Topic > God's Wife in the Kitchen and the Bingo Palace - 2481

Mythology, luck and destiny in God's Wife in the Kitchen and the Bingo Palace In Amy Tan's novel, God's Wife in the Kitchen, the author weaves Chinese mythology and beliefs through one woman's struggle to explain and come to terms with her harrowing past, to her American daughter, Pearl. Aside from the horror evoked by Winnie's account of her life in pre-communist/feudal China, the thing that struck me most about this book was how often themes of luck and destiny emerge in the story. I often found that Winnie reminded me of the character Lipsha from Louise Erdrich's novel, The Bingo Palace, in that both characters seemed to believe that their lives were controlled more by luck/destiny than by their own will. While there are similarities between the two books, they are very different stories dealing with two cultures that are very far from each other in location, beliefs and ways of life. I decided that for this article it would be interesting to see how the ideas of mythology, luck, and fate relate to the culture of the Chinese and Native Americans in these two books. I would also look at how Asian Americans and Native Americans assimilate and transform their cultural beliefs and practices into the larger “culture” of the United States. The Oxford Dictionary defines destiny as: "1 a power regarded as the unalterable predetermining of events. 2 a the future regarded as determined by that power. b the fate assigned to an individual.

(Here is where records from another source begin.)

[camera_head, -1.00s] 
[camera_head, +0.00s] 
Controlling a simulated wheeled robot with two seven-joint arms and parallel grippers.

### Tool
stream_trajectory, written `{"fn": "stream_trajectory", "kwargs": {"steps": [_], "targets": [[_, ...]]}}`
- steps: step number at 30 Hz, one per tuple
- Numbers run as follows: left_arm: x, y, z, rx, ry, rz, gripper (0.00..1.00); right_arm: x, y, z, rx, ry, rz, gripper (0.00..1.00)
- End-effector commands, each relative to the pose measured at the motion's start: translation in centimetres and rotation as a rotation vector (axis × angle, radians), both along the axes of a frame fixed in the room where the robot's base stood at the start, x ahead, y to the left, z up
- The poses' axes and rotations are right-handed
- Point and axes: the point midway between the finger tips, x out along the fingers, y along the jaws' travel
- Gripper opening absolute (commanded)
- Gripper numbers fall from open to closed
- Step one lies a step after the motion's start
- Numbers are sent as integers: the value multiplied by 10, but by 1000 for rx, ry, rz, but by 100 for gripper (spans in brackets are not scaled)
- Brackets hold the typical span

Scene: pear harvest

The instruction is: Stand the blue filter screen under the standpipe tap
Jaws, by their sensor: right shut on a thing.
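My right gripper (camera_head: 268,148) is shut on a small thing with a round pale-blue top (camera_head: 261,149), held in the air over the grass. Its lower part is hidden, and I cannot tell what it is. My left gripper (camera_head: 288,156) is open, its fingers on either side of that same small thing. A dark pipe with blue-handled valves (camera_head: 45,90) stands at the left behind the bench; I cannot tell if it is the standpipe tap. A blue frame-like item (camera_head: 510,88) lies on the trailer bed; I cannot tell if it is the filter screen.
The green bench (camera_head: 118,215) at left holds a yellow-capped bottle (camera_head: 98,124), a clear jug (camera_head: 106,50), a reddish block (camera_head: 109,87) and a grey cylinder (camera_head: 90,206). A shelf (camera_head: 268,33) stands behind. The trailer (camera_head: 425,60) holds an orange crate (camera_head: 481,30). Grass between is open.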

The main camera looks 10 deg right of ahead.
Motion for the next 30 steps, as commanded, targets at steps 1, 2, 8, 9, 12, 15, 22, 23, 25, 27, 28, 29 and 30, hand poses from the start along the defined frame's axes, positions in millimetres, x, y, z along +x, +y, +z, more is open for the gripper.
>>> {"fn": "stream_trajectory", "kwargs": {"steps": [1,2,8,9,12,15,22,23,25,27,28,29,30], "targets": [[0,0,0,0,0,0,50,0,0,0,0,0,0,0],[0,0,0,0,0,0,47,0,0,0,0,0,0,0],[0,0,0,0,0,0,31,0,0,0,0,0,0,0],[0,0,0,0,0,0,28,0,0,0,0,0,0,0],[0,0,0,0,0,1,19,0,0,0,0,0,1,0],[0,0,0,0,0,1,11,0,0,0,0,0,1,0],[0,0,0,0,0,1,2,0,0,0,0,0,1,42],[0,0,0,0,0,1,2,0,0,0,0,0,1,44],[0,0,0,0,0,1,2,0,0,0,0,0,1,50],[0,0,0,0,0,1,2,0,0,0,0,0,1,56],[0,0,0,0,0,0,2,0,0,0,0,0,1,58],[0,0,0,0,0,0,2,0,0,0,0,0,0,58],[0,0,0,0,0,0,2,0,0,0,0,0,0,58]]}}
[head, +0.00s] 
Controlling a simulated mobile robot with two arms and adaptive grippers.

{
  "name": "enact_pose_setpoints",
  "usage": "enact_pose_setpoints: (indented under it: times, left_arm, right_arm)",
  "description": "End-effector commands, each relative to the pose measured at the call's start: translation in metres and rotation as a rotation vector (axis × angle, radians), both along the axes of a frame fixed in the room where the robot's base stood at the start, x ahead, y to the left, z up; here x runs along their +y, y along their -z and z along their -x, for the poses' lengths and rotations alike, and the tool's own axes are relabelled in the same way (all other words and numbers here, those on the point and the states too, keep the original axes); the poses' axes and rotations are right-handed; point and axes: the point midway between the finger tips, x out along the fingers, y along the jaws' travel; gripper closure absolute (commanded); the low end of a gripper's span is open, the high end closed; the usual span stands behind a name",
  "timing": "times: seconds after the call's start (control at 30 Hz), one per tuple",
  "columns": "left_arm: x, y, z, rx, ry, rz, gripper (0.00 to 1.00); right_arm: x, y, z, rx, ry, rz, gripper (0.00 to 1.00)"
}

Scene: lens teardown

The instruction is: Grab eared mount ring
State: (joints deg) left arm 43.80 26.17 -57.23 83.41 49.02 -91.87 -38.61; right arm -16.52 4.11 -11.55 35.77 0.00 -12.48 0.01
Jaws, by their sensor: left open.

C the ultimate condition or end of a person or thing (that marked our destiny)". The aspect of the story that particularly struck me was the way Winnie attributed everything that happened to her, good and bad, to her state of luck at the time. It seems that Winnie believed that she was destined to have bad luck from the beginning of her life because of her mother. She tells of her mother marrying into a family where she became the "double second wife", that is, she replaced the first "second" wife who had died. Replacing a dead wife was believed to put the woman in an unfortunate position, so perhaps Winnie believed she inherited bad luck from her mother and was "doomed" from birth. Winnie even attributes her horrible marriage to Wen Fu to her bad luck.